On pourrait supposer qu'il s'agit d'une bonne nouvelle. Enfin, les Français comme les Algériens pourraient avoir accès aux archives de la guerre d'Algérie, tout du moins celles en lien avec "les enquêtes judiciaires". Un nouveau "petit pas" dans cette histoire encore douloureuse qui se transmet de génération en génération ou au contraire est tue par ceux qui n'oublient pas... qui ne peuvent pas oublier, l'horreur d'une guerre qui ne disait pas son nom.

Cette ouverture des archives sur les enquêtes judiciaires pourrait faire œuvre de vérité sur les crimes en Algérie par un pouvoir politique dépassé.

On se souvient des premières répressions sanglantes à Sétif et Guelma et Kherrata à l'encontre des manifestants indépendantistes, anticolonialistes au lendemain de la victoire des alliés, le 8 mai 1945.

Ou encore la mort de Maurice Audin, mathématicien membre du Parti communiste algérien et militant de l'indépendance algérienne, déclaré mort le 21 juin 1957 à Alger dans des conditions obscures, du terrorisme mené par l'OAS (organisation de l'armée secrète), des tortures largement pratiquées par l’armée française et plus précisément par la 10è division des parachutistes du général Massu et de ses acolytes Maurice Challe, Edmond Jouhaud, Raoul Salan et André Zeller... et dans cette série de l'horreur, on n'oublie pas la répression meurtrière par la police française le 17 octobre 1961.

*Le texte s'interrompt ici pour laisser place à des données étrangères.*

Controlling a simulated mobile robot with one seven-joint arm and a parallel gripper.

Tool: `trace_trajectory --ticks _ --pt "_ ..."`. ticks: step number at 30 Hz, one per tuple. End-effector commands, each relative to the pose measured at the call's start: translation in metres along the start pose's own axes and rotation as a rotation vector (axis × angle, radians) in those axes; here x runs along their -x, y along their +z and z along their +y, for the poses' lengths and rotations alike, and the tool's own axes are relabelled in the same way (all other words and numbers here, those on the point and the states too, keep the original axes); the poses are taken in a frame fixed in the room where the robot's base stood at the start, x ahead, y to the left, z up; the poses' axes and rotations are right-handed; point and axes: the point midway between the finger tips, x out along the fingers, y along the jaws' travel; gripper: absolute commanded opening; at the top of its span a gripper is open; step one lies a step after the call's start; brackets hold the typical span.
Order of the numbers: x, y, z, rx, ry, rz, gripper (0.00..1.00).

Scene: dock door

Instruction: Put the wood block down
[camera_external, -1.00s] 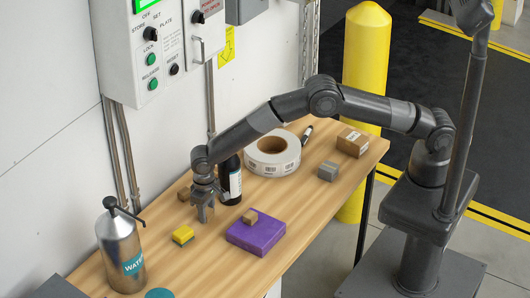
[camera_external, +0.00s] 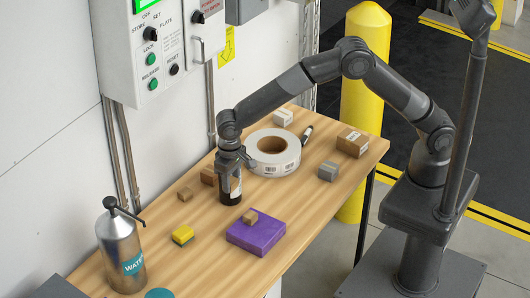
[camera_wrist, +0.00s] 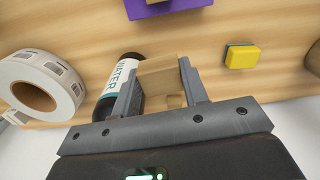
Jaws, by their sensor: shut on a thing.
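My gripper (camera_external: 238,160) is shut on a tan wood block (camera_wrist: 160,74), which sits between its two fingers in the wrist view. In the external view I cannot clearly make out the held block. The gripper hides the top of a dark bottle with a white label (camera_external: 231,189); the bottle also shows just left of the fingers in the wrist view (camera_wrist: 129,72). Whether the gripper touches the bottle, I cannot tell. Another small wooden block (camera_external: 250,216) rests on the purple box (camera_external: 256,236).
The table's front right is clear.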

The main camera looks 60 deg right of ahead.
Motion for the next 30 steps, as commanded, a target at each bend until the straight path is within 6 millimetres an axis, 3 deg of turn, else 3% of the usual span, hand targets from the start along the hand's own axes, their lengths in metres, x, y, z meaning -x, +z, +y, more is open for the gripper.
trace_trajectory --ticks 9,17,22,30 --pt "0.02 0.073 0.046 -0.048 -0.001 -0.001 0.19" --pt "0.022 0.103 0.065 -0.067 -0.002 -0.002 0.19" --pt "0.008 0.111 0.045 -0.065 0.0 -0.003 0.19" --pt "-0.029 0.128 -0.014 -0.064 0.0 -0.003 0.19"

La mort de plusieurs centaines d’Algériens jetés dans la Seine alors qu’ils manifestaient pacifiquement à Paris contre le couvre-feu décrété par le préfet de police Maurice Papon qui rappelons-le était nommé  sous le gouvernement de De Gaulle. L’historien Pascal Blanchard précise que Maurice Papon était à l’origine de la création dans les années 50 de la BAV, la brigade anti-violence, une police pour surveiller les Arabes, d’où il tire son nom, bavure.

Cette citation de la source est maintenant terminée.